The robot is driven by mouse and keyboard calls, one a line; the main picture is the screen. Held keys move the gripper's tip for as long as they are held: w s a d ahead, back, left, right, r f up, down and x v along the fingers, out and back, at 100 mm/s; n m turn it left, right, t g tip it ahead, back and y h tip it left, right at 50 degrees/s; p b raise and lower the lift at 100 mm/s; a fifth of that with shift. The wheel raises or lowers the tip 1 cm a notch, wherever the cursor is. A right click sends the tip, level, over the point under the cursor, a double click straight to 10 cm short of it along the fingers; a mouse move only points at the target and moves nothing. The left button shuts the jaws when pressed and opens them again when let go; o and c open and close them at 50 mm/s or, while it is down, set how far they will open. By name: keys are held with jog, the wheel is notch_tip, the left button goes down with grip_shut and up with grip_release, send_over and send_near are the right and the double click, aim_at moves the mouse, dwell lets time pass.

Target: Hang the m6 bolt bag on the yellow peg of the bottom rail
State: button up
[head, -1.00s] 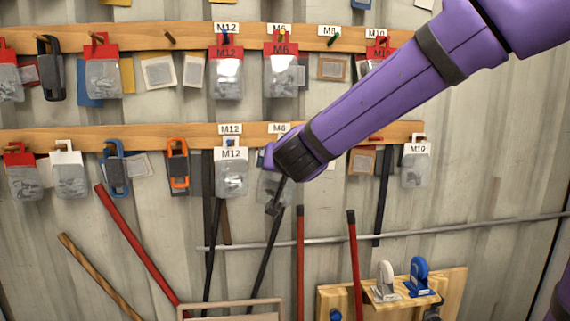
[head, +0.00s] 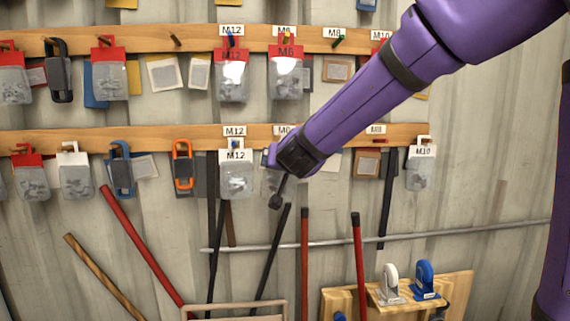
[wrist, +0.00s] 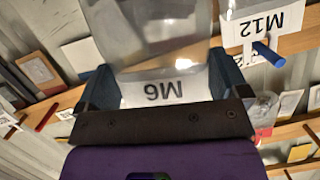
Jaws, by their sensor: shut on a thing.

::::::

* Aim of the task
Write the lines from the line containing "[head, +0.00s]" through the last line of the data out again exactly, and only those lines; pictures stay out.

* Correct result
[head, +0.00s] 
[wrist, +0.00s] 
Jaws, by their sensor: shut on a thing.

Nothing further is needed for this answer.